begin Given material

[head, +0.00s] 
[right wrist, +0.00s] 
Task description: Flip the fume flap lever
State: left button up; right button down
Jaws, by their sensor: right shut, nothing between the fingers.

end Given material

Exercise task:
Reproduce the listing above word for word.

Full solution:
[head, +0.00s] 
[right wrist, +0.00s] 
Task description: Flip the fume flap lever
State: left button up; right button down
Jaws, by their sensor: right shut, nothing between the fingers.

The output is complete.